• _MATERIALS PROVIDED_
▬▬▬
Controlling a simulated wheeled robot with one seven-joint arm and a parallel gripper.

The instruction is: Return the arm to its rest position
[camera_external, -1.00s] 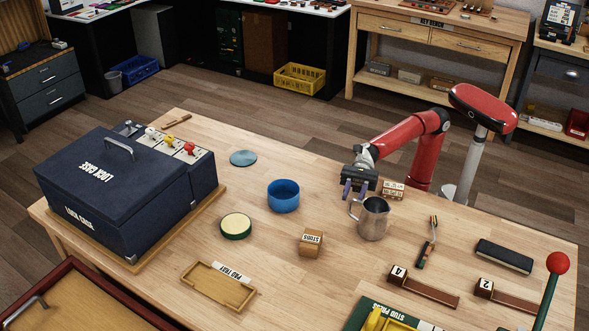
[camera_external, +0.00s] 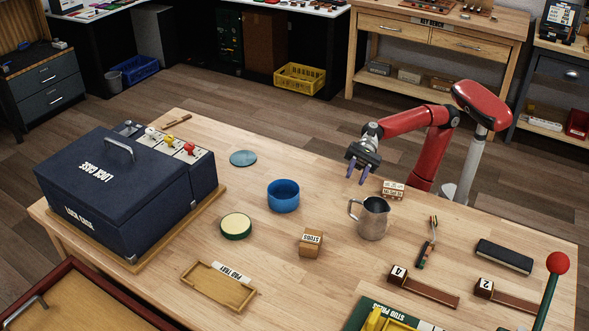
▬▬▬
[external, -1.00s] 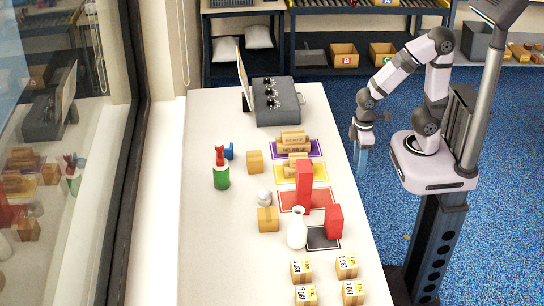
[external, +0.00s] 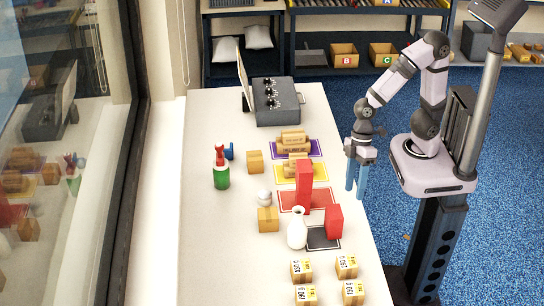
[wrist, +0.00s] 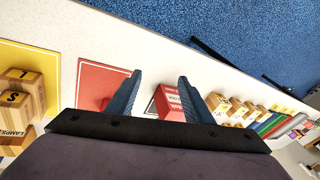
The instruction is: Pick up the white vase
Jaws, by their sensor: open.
▬▬▬
• _JOB_
Among the records above, how many lines carry the string "instruction"? Reply with the number alone.

• _RIGHT ANSWER_
2